“Don’t you think this whole business of educating children abroad is a little overrated?” Singh asked me. He had sent his son abroad with a lot of hope. Now, years after finishing his graduation, the son was without a steady job and struggling to support his own family. And his father and mother back in India were having to continue to work, well past their retirement age, to repay the loan.
Five years ago, Swamy was looking forward to his retirement. Until his only daughter upset his plans. She was a skilled dancer and was keen on perfecting her art at a ballet school in Paris. Her father was thrilled and encouraged her. “I only wish she had given me some notice,” Swamy told me later. He ended up requesting his employer for an extension and is now juggling two part-time jobs.

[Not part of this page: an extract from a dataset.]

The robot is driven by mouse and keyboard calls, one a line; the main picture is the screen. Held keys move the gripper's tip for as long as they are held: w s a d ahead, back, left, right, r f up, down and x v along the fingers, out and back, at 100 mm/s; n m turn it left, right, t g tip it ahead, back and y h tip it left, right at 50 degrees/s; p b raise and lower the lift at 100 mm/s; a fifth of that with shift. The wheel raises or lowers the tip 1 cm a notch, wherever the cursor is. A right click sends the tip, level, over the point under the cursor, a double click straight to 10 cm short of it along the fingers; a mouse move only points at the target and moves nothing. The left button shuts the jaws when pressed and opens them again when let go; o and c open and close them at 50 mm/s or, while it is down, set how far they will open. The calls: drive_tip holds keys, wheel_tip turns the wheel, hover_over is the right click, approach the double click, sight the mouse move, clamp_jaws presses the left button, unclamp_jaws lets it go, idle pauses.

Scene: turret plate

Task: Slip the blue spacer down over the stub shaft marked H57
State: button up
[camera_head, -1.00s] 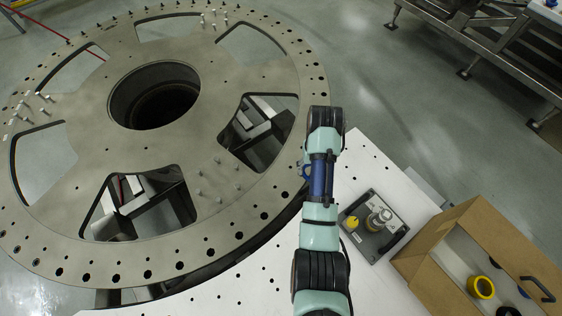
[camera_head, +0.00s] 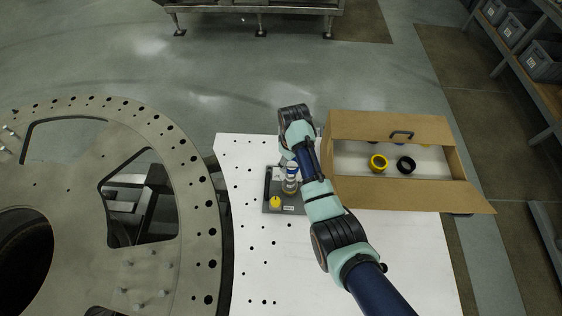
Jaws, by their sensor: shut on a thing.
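My gripper (camera_head: 288,163) hangs at the end of my arm over a dark grey base plate (camera_head: 270,183) on the white table. Its fingers are mostly hidden and small. A small blue patch (camera_head: 292,166) shows at the gripper above the pale upright stub shaft (camera_head: 290,186); it seems to be the blue spacer, held in the shut jaws. I cannot tell whether the spacer is around the shaft or just above it. A small label (camera_head: 289,208) sits on the plate's front edge; its marking is too small to read.
A yellow knob-like piece (camera_head: 275,202) stands on the plate, left of the shaft. An open cardboard box (camera_head: 450,195) to the right holds a yellow ring (camera_head: 378,163) and a black ring (camera_head: 405,165). The large turret plate (camera_head: 190,215) lies left. The front of the white table (camera_head: 410,255) is clear.

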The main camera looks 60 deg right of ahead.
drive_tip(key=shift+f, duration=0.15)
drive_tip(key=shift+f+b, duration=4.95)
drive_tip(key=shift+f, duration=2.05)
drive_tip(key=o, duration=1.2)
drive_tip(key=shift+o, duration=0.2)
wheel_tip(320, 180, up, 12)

Think I am building a case against sending your children abroad for education? Far from it! My case, if you can call it that, has more to do with you parents than your children.
This is not a new trend. Children have been going abroad for education even when the cost of education in India was a fraction of what it is today. That the grass is greener out there might come across as a truism but need not be the truth.
Academic merit and a pinch of luck apart, how things turn out depends largely on how well the parents have planned the move financially and on the less quantifiable aspect of the culture (or mindset) the children have imbibed.
As most parents would agree, children these days know their mind early and tend to set their goals high (wait till I tell you about Jina). Studying abroad is often part of that goal. Whether that stems from a sense of entitlement or is bolstered by the willingness to work hard and make sacrifices is a function of that intangible culture.
There is nothing intangible about the advice I give every parent set to make their children fly to get their graduation cap. Always follow the routine pre-flight announcement: put on your own oxygen mask first. When it comes to putting aside a little for your child’s education, provide for your retirement first. If only Singh had done that!
An education fund cannot be treated like the good old recurring deposit with a bank. You don’t issue a standing instruction and then forget about it. As with any fund, you will need to re-evaluate the growth periodically and reallocate when required.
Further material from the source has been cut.